Catch #6: Five bucks a month is the
least you can pay; but this is portrayed as such a good deal for "folks like
us," as Murray puts it-you know, warm, bald guys who make $80,000 an episode-that
many folks sign up for the full $40-a-month's worth, to cover both them and their spouses
four times over. Five dollars a month is nothing. But $40 a month, in the budgets of many
older Americans-$480 a year-is a hefty sum.
The pitchmen freely acknowledge they're paid to
endorse these insurance plans, but Dick Van Dyke says, in his follow-up letter: "P.S.
I'm sure you know I would never speak out for anything I didn't personally believe
in." Gavin MacLeod, in his P.S., writes: "I want you to know I would never speak
out for anything I didn't believe in with my whole heart." The cash Continental
American Life paid him to endorse this plan has nothing to do with it.
Trust no one.
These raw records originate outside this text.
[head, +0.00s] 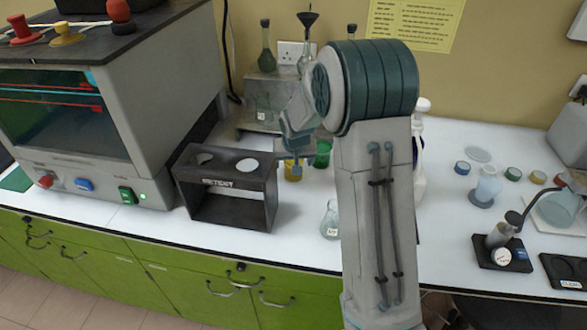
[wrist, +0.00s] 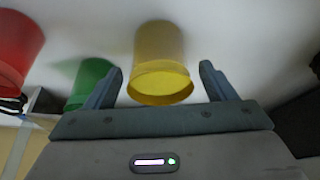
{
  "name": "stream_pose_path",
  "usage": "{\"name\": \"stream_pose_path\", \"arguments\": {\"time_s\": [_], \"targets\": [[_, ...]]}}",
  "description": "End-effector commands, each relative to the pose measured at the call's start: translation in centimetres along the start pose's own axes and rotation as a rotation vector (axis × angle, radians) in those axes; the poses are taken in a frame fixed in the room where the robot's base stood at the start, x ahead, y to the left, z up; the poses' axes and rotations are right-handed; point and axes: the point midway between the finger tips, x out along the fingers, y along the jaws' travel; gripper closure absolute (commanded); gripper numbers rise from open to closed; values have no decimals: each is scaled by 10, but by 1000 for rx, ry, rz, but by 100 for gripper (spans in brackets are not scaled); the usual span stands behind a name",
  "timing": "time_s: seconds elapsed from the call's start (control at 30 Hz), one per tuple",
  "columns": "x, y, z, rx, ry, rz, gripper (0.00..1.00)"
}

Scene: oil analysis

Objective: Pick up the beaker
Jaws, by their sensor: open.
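A yellow beaker (wrist: 160,55) is in the middle of the wrist view, between the two fingertips of my gripper (wrist: 161,68), with a gap to each finger. My gripper is open and holds nothing. In the head view the yellow beaker (head: 293,173) is partly hidden behind my gripper (head: 294,164) and the black rack. A green beaker (wrist: 90,84) stands beside the left finger, and a red beaker (wrist: 18,50) is farther left in the wrist view. In the head view the green beaker (head: 322,154) shows next to my arm; the red one is hidden.
A black rack (head: 228,188) stands close left of my gripper, and a glass flask (head: 331,220) stands near the counter's front. A grey stand (head: 262,92) with glassware is behind. A large grey instrument (head: 150,110) fills the left. Small jars and glassware are at right.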

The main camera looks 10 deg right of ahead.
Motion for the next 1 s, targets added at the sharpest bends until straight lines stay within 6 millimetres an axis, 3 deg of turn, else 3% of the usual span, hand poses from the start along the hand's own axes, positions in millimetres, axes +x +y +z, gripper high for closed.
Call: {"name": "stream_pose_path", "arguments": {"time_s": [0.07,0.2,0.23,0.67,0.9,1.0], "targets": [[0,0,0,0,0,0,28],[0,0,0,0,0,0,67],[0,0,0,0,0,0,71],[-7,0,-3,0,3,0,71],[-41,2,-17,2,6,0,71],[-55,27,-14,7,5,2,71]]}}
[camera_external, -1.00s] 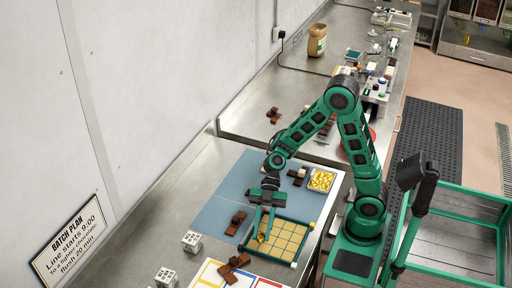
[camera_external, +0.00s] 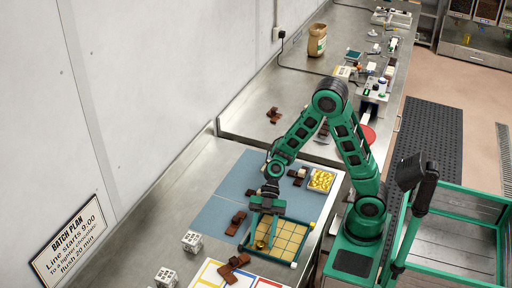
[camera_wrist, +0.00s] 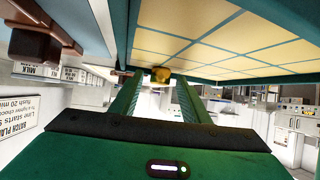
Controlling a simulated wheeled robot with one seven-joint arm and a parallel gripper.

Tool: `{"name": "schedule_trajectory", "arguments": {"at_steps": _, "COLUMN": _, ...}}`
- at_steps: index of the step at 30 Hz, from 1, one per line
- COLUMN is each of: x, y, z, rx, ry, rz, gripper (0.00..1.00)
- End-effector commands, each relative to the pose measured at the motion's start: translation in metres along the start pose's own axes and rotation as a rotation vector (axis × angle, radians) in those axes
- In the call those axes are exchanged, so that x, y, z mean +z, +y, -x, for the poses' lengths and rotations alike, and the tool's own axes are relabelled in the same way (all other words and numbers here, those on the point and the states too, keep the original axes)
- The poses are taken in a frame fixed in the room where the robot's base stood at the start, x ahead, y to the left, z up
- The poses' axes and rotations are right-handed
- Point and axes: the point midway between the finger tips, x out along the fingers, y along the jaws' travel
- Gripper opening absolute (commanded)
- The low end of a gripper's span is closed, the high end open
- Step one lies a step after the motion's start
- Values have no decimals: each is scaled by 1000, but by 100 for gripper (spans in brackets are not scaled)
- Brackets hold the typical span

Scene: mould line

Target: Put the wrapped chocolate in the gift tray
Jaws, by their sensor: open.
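The gift tray (camera_external: 293,264) is a dark green frame with cream square compartments, on the near part of the blue mat. It also fills the upper part of the wrist view (camera_wrist: 220,37). The gold wrapped chocolate (camera_external: 261,244) is at the tray's left corner, low between my fingers; it also shows just past the fingertips in the wrist view (camera_wrist: 161,74). My gripper (camera_external: 264,235) is open, its two green fingers apart above that corner. I cannot tell whether the chocolate sits fully inside a compartment.
A box of several gold pieces (camera_external: 321,180) stands at the mat's far right. Brown chocolate pieces (camera_external: 236,222) lie left of the tray and others (camera_external: 234,266) on a coloured sheet (camera_external: 208,275). White cubes (camera_external: 192,241) stand at the left. The blue mat's left side is mostly clear.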

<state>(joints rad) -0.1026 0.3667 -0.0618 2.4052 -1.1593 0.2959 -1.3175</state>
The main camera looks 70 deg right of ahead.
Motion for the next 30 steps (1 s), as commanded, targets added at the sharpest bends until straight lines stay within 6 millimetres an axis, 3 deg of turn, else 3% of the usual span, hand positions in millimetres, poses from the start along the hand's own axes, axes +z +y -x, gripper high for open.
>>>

You've got to take responsibility
for your own affairs.
Many people wish they could turn the whole mess
over to someone else. Widows particularly express this wish, having in some cases been
made to feel over many years of marriage that they can't possibly understand anything
having to do with money. But the folks who do understand money, while many have your best
interests at heart, have their own interests at heart, too. You have to take
responsibility for your own money because no one cares about it as much as you. That
doesn't mean you can't rely on a variety of experts to help-a good accountant, a good
mutual-fund manager, perhaps a good real-estate or insurance agent, financial planner or
attorney. But ultimately it's you who is in charge.
If you don't understand what you're investing
in or haven't formed a broad spending/borrowing/saving/ insuring/investing plan yourself,
it's unlikely things will work out terribly well. (Most people wind up with nothing, says
financial advisor Venita Van Caspel, "not because they plan to fail, but because they
fail to plan.") What's more, you can do it. The simple investments are very often the
best. And that goes, too, for the simple loans, the simple insurance, and the simple
financial plans.
It's not enough to respond to advertising
headlines or the sales person's enthusiasm or the lavishly illustrated brochure. You've
got to read between the lines-or, at least, read the prospectus. And since you won't-most
prospecti are unreadable-you've got to stick to sensible investments recommended by
competent, disinterested parties. Not competent or disinterested, competent and
disinterested-which certainly leaves out Murray, may very likely leave out your hair
stylist, and may even leave out advice from your accountant or financial planner, who
could be getting a commission for steering you into a particular deal.
From The Only Investment Guide You'll Ever Need, by Andrew Tobias. © 1996 by Andrew Tobias. Excerpted by arrangement with Harcourt Brace & Company. $12. Available in fine bookstores everywhere or click here.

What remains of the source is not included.